Why Your Test Automation Is Failing (And What To Do About It)
Why Your Test Automation Is Failing (And What To Do About It)
The short answer: More than 60% of test automation initiatives fail to deliver the expected ROI within two years, according to Capgemini's World Quality Report. The cause is rarely the technology—it's teams optimising for the wrong metrics, building brittle suites, and treating automation as a one-time project rather than a living capability.
Having helped over 300 organisations build sustainable automation programmes, we've identified the patterns that consistently lead to failure—and the mindset shifts that change outcomes.
The Wrong Target
The most common mistake is optimising for coverage percentage rather than confidence. Teams celebrate reaching 80% code coverage without asking whether those tests are catching the defects that actually matter.
Effective automation targets user journeys, not lines of code. A suite of 50 well-designed end-to-end tests covering your critical business flows will deliver more value than 500 unit tests validating implementation details.
According to the ISTQB, approximately 40% of defects in production come from integration and end-to-end failures that unit tests cannot catch—reinforcing the importance of testing at the right level, not just achieving high numbers.
Brittle Tests Are Worse Than No Tests
Flaky tests—tests that pass and fail unpredictably—actively erode trust in your test suite. When developers learn to ignore red builds, your automation has failed regardless of what the coverage metrics say.
In our experience across hundreds of codebases, brittle tests typically stem from:
- Over-reliance on static waits (
sleepcommands) rather than dynamic waits - Direct DOM selection using unstable locators (XPaths, CSS classes that change with styling updates)
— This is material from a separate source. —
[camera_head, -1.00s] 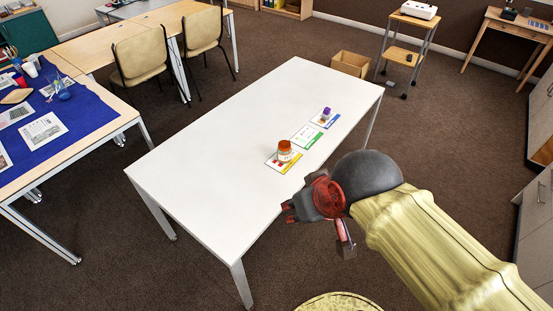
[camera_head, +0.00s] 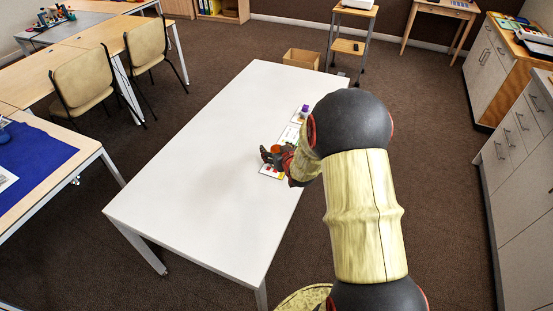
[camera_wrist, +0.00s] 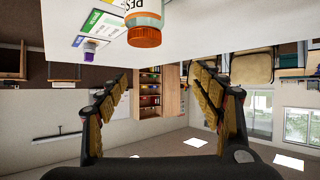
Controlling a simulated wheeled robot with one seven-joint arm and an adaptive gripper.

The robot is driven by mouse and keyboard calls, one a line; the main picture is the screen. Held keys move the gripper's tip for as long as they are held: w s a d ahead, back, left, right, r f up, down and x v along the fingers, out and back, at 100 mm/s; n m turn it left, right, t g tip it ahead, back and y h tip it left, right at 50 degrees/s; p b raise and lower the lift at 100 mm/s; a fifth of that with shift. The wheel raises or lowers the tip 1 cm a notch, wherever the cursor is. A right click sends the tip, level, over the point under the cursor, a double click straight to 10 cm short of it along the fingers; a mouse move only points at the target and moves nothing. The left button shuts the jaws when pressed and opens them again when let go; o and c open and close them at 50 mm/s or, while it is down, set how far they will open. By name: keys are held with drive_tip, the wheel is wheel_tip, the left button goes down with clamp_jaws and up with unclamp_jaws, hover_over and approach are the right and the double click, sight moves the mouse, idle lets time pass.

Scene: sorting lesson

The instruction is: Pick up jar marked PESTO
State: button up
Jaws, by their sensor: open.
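The jar with the orange lid (camera_wrist: 146,36) stands on the white table (camera_head: 190,170). Its label reads upside down in the wrist view, with "PES" visible and the rest cut off. In the head view the jar (camera_head: 276,149) is partly covered by my dark gripper (camera_head: 280,158), which is at its side. In the wrist view my gripper (camera_wrist: 160,72) has its two fingers spread wide and nothing between them. The jar is at the top of that view, beyond the fingertips and off the line between them.
A green-marked card (camera_wrist: 98,20) lies beside the jar, and a small purple-lidded thing (camera_wrist: 90,44) stands past it; it also shows in the head view (camera_head: 304,109). The table left of the jar is bare. A cardboard box (camera_head: 303,58) is on the floor behind.

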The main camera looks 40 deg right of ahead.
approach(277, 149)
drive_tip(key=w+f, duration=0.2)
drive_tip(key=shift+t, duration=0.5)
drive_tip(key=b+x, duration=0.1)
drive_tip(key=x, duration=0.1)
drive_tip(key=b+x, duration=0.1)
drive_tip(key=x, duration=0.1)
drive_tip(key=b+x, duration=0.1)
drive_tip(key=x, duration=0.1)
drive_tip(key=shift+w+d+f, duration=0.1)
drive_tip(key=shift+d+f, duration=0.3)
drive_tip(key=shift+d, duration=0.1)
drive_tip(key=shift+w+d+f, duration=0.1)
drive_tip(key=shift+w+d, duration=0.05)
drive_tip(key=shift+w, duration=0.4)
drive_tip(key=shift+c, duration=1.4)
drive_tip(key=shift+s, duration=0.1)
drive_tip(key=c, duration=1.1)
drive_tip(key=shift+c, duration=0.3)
- Tests that share state and depend on execution order
- Lack of test data management strategy
A 2023 study by SmartBear found that 65% of QA teams cite test flakiness as their primary automation challenge—a figure that has remained stubbornly high for five consecutive years.
Automation Is Not a One-Time Project
The teams that succeed treat automation as a living capability, not a project deliverable. Tests need regular maintenance as the application evolves. New features need test coverage as they're built. The automation framework itself needs investment to stay current with tooling improvements.
If you're not budgeting ongoing time for automation maintenance—roughly 20–30% of the time it took to build—your suite will degrade rapidly.
What Actually Works
Start with the critical path. Identify the ten user journeys that, if broken, would cause the most business impact. Automate those first, well, and maintain them religiously before expanding coverage.
Design for maintainability. Use the Page Object Model or similar abstraction patterns. Name your tests by user intent, not implementation. Write tests that read like documentation.
Integrate with your pipeline. Tests that don't run automatically on every code change don't catch regressions reliably. Parallel execution in CI is non-negotiable at scale.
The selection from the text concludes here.